What the task requires >> Copy out every line exactly, passing over the pictures.

##### Given material

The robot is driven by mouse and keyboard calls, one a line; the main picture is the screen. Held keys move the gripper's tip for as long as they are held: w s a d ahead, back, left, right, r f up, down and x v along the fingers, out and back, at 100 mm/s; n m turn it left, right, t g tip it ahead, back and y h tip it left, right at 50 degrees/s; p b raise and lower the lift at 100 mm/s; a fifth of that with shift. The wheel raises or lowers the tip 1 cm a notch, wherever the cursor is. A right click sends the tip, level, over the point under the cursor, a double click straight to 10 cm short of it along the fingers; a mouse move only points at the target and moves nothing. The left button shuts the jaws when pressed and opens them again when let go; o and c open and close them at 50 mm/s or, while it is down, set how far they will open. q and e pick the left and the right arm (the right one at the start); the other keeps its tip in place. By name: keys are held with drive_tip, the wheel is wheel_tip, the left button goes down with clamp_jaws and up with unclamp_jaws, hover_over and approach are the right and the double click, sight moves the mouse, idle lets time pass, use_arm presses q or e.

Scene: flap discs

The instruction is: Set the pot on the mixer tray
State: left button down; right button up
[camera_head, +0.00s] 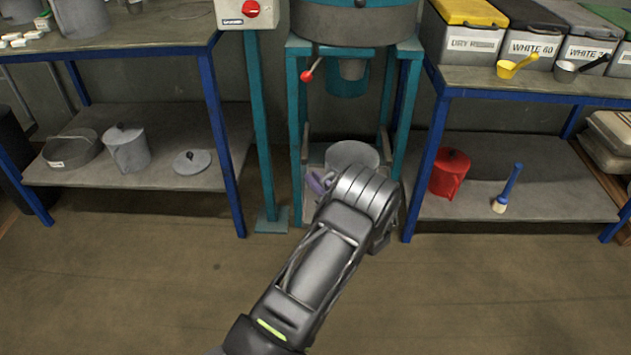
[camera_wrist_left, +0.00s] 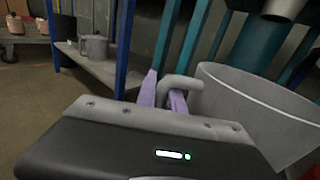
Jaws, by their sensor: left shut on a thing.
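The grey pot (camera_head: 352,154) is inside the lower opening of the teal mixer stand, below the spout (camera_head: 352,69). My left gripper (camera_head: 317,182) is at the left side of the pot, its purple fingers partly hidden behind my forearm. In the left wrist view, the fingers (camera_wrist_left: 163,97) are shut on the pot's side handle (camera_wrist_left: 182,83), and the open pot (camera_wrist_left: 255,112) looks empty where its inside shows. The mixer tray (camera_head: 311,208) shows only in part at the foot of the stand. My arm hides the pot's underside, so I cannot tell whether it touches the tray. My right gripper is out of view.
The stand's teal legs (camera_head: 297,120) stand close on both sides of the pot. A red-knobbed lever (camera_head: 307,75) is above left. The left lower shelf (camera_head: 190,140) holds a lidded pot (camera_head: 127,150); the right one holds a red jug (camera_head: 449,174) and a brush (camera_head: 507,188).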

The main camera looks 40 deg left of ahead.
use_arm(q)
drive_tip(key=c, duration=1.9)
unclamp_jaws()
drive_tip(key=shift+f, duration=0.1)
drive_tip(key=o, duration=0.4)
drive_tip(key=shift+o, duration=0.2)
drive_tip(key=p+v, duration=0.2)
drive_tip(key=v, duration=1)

##########

Answer to this exercise >>
The robot is driven by mouse and keyboard calls, one a line; the main picture is the screen. Held keys move the gripper's tip for as long as they are held: w s a d ahead, back, left, right, r f up, down and x v along the fingers, out and back, at 100 mm/s; n m turn it left, right, t g tip it ahead, back and y h tip it left, right at 50 degrees/s; p b raise and lower the lift at 100 mm/s; a fifth of that with shift. The wheel raises or lowers the tip 1 cm a notch, wherever the cursor is. A right click sends the tip, level, over the point under the cursor, a double click straight to 10 cm short of it along the fingers; a mouse move only points at the target and moves nothing. The left button shuts the jaws when pressed and opens them again when let go; o and c open and close them at 50 mm/s or, while it is down, set how far they will open. q and e pick the left and the right arm (the right one at the start); the other keeps its tip in place. By name: keys are held with drive_tip, the wheel is wheel_tip, the left button goes down with clamp_jaws and up with unclamp_jaws, hover_over and approach are the right and the double click, sight moves the mouse, idle lets time pass, use_arm presses q or e.

Scene: flap discs

The instruction is: Set the pot on the mixer tray
State: left button down; right button up
[camera_head, +0.00s] 
[camera_wrist_left, +0.00s] 
Jaws, by their sensor: left shut on a thing.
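The grey pot (camera_head: 352,154) is inside the lower opening of the teal mixer stand, below the spout (camera_head: 352,69). My left gripper (camera_head: 317,182) is at the left side of the pot, its purple fingers partly hidden behind my forearm. In the left wrist view, the fingers (camera_wrist_left: 163,97) are shut on the pot's side handle (camera_wrist_left: 182,83), and the open pot (camera_wrist_left: 255,112) looks empty where its inside shows. The mixer tray (camera_head: 311,208) shows only in part at the foot of the stand. My arm hides the pot's underside, so I cannot tell whether it touches the tray. My right gripper is out of view.
The stand's teal legs (camera_head: 297,120) stand close on both sides of the pot. A red-knobbed lever (camera_head: 307,75) is above left. The left lower shelf (camera_head: 190,140) holds a lidded pot (camera_head: 127,150); the right one holds a red jug (camera_head: 449,174) and a brush (camera_head: 507,188).

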The main camera looks 40 deg left of ahead.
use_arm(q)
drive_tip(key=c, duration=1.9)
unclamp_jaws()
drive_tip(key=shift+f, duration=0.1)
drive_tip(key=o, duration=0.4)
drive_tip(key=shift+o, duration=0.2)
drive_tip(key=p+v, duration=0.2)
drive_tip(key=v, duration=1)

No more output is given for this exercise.